### Record set

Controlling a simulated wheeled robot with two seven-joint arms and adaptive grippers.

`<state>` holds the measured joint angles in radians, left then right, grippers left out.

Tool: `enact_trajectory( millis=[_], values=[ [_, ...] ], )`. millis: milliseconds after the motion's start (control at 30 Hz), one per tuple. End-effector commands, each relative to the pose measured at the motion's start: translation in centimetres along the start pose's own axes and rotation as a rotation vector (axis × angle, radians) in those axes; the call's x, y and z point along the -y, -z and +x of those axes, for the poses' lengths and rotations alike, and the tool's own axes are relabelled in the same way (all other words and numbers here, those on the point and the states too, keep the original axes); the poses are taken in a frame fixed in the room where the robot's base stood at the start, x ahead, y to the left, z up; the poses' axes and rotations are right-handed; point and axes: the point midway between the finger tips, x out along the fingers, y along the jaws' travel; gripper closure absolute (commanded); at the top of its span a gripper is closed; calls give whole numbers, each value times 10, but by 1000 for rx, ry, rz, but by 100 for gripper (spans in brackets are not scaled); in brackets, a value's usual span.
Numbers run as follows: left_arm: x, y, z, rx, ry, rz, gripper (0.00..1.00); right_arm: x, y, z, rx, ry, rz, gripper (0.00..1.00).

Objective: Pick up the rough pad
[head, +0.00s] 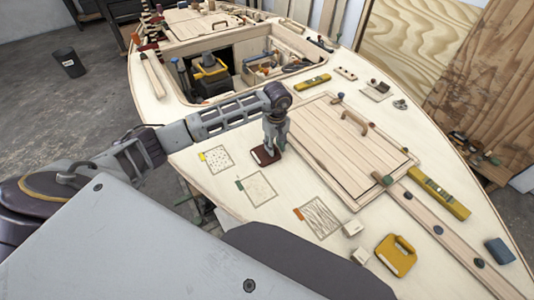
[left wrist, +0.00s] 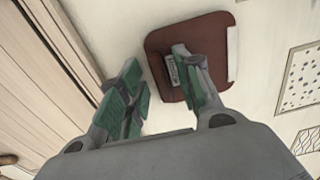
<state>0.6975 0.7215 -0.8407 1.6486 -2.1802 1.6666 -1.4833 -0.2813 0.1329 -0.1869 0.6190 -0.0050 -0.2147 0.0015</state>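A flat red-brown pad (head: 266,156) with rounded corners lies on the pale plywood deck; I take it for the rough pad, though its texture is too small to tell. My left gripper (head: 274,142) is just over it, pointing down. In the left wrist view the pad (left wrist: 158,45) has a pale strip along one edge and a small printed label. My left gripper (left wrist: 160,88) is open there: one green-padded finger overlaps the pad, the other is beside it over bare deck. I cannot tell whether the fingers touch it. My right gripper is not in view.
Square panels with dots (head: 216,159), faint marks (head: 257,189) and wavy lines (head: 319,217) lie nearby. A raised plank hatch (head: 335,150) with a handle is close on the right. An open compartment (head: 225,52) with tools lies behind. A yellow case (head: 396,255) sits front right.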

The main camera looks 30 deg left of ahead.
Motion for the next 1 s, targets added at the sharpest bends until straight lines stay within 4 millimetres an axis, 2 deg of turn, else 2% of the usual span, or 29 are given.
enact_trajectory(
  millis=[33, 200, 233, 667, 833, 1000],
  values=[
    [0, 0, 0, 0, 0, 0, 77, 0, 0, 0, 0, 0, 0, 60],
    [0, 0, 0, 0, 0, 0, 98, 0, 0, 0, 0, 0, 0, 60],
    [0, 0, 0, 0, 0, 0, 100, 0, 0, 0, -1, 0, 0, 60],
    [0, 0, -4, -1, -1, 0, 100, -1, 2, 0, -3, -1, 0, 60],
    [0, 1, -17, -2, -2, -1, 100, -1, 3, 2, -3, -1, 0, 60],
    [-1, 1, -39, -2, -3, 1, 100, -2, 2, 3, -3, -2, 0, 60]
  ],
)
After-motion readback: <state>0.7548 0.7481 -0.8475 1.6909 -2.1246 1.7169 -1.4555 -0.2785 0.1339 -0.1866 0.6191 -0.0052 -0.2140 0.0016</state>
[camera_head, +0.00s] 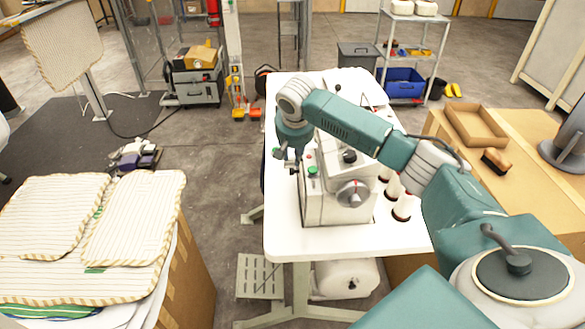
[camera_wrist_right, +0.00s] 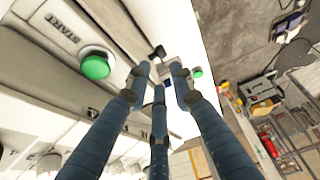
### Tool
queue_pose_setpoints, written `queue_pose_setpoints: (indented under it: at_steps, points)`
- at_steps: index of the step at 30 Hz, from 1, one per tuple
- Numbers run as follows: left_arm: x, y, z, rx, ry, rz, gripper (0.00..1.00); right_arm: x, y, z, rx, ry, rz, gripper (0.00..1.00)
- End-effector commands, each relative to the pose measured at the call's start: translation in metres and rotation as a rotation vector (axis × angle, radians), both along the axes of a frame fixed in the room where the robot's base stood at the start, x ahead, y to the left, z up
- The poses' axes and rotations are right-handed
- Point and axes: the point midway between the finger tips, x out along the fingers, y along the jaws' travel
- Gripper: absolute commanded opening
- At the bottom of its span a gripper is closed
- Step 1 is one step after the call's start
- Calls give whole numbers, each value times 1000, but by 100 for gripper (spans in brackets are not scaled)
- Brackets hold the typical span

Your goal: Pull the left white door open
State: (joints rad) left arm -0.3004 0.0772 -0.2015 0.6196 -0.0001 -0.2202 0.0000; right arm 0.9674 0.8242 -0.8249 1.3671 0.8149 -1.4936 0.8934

######

## Task to complete:
Which lines contain "grippers"? Copy each of them out.

## Exercise response:
Controlling a simulated wheeled robot with two seven-joint arms and adaptive grippers.
`<state>` holds the measured joint angles in radians, left then right, grippers left out.

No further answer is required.